→ Goal:
Leave out all pictures and give back precisely the lines from the line with "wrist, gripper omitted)" to the line with "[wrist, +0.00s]", including those two lines.

begin Source data

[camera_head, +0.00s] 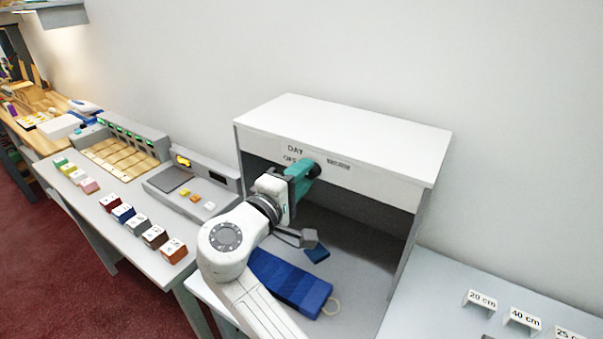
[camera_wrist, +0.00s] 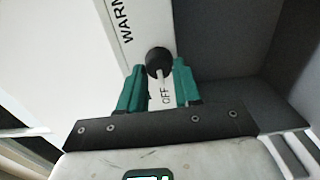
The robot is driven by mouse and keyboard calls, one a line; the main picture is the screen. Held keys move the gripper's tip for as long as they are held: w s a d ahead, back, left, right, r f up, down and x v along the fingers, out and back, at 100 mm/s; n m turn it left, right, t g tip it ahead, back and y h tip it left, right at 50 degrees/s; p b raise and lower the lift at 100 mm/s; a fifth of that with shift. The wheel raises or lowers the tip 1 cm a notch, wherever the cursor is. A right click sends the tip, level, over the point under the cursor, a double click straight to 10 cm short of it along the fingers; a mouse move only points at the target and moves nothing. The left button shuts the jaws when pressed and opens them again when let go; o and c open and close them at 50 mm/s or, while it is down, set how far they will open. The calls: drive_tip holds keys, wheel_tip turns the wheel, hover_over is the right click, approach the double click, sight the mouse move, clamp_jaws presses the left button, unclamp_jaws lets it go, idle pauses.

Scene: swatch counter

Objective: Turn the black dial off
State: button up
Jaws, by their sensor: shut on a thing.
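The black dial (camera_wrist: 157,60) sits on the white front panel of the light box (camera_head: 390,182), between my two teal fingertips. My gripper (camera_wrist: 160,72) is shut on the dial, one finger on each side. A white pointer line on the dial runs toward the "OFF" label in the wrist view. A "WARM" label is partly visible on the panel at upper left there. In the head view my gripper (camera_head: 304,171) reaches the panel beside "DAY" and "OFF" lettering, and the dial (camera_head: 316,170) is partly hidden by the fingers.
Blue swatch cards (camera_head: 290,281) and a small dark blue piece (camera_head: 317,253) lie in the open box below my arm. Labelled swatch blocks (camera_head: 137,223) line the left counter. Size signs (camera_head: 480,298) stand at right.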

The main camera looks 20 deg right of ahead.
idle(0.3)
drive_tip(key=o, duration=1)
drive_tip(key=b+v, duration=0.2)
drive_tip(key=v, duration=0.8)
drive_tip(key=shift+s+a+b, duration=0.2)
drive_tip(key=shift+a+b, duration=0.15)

end Source data
begin Source data

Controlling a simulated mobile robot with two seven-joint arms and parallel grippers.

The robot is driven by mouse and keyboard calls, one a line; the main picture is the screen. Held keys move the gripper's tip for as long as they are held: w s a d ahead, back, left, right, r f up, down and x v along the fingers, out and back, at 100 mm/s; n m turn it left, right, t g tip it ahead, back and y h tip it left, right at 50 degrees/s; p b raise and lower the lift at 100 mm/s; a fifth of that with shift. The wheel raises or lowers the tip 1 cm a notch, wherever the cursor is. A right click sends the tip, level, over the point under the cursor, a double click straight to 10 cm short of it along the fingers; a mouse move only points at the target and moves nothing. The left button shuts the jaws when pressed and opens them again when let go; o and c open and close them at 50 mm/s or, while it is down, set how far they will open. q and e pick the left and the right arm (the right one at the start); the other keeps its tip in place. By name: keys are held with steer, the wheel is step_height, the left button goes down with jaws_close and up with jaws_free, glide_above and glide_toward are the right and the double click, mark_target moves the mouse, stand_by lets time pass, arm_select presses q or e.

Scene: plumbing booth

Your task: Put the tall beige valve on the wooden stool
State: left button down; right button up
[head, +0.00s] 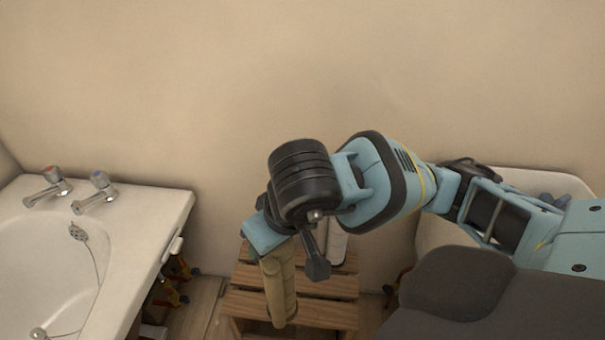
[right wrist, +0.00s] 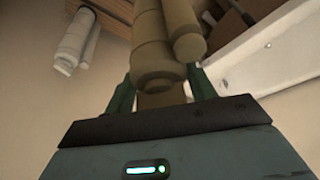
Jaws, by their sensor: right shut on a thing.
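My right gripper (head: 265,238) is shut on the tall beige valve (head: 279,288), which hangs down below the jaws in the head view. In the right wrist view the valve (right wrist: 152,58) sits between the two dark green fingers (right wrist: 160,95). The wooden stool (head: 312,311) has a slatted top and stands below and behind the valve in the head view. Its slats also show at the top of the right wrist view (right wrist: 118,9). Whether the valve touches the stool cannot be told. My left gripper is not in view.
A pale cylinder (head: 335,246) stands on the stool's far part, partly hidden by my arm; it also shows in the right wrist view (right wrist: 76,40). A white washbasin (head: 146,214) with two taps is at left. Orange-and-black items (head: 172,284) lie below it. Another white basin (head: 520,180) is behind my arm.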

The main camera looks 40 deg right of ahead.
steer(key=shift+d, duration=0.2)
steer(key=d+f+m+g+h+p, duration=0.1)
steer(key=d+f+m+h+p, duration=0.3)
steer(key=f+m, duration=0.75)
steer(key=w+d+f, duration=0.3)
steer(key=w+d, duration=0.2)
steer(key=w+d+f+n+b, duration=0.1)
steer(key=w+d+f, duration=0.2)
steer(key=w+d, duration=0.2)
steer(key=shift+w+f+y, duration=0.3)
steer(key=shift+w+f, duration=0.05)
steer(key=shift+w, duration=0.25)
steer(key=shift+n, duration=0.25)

end Source data
begin Source data

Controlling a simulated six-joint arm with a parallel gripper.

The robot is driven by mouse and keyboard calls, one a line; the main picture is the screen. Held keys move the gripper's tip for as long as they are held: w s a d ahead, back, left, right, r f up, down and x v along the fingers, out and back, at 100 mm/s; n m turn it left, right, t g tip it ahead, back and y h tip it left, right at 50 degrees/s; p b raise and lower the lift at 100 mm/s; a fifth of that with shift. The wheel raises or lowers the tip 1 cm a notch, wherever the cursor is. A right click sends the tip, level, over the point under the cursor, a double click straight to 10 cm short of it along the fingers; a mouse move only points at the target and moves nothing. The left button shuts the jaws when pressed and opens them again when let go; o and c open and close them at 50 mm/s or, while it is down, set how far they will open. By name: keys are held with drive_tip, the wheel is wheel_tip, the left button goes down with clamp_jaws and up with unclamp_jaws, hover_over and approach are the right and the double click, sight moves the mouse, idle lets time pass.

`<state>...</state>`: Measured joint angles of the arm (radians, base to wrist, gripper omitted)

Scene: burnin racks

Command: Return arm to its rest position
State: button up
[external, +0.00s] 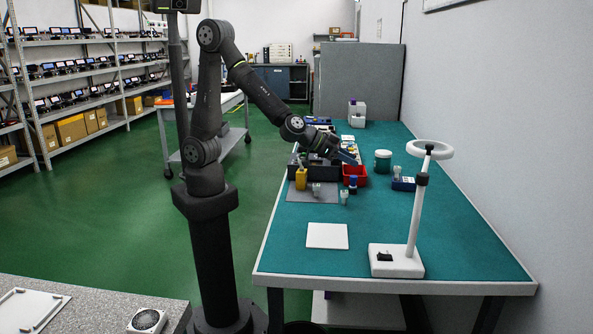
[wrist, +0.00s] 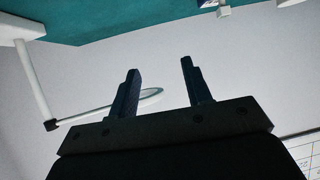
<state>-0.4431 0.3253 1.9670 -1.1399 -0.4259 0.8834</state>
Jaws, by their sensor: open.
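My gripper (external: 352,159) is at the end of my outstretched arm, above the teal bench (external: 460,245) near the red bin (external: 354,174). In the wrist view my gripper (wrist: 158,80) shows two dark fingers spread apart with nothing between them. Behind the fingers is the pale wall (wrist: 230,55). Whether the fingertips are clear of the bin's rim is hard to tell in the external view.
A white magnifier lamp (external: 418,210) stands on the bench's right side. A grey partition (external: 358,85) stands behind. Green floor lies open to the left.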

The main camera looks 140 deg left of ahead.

end Source data

→ The response:
`<state>...</state>`: Measured joint angles of the arm (radians, base to wrist, gripper omitted)

Scene: burnin racks

Command: Return arm to its rest position
State: button up
[external, +0.00s] 
[wrist, +0.00s] 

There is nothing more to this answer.